Dataset rows:
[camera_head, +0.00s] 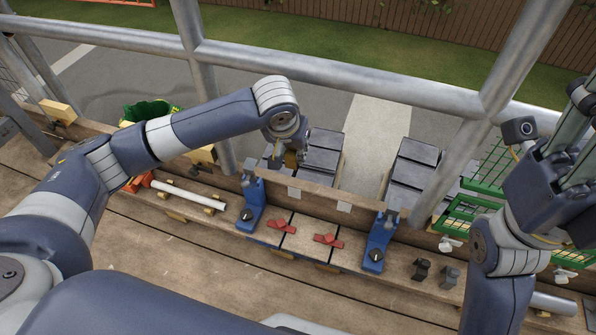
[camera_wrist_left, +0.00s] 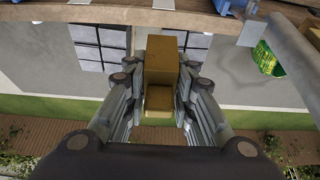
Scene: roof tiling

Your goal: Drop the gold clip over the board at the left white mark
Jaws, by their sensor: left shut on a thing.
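The gold clip (camera_wrist_left: 160,62) is a blocky brass-coloured piece held between the fingers of my left gripper (camera_wrist_left: 158,105) in the left wrist view. In the head view my left gripper (camera_head: 287,157) hangs just beyond the upright board (camera_head: 319,198), and the clip (camera_head: 291,159) is partly hidden by it. The left white mark (camera_head: 294,192) is on the board's near face, just below the gripper in the picture. The clip looks apart from the board. A second white mark (camera_head: 344,206) lies further right. My right gripper (camera_head: 578,135) is raised at the right edge, partly cut off.
Blue clamps (camera_head: 250,205) and (camera_head: 378,245) stand at both ends of the board. Red pieces (camera_head: 281,227) lie on the bench between them. Dark tile stacks (camera_head: 320,155) and (camera_head: 413,165) lie beyond the board. A scaffold post (camera_head: 208,100) rises left of the gripper.

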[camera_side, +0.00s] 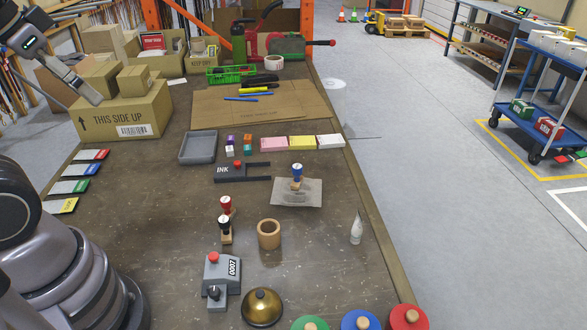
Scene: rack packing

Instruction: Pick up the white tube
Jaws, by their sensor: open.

Problem statement: Only the lines from the start of the records through the line containing "Your goal: Drop" should be repeated, word for word, with the pictures left out.

The output:
[camera_head, +0.00s] 
[camera_wrist_left, +0.00s] 
Scene: roof tiling

Your goal: Drop the gold clip over the board at the left white mark

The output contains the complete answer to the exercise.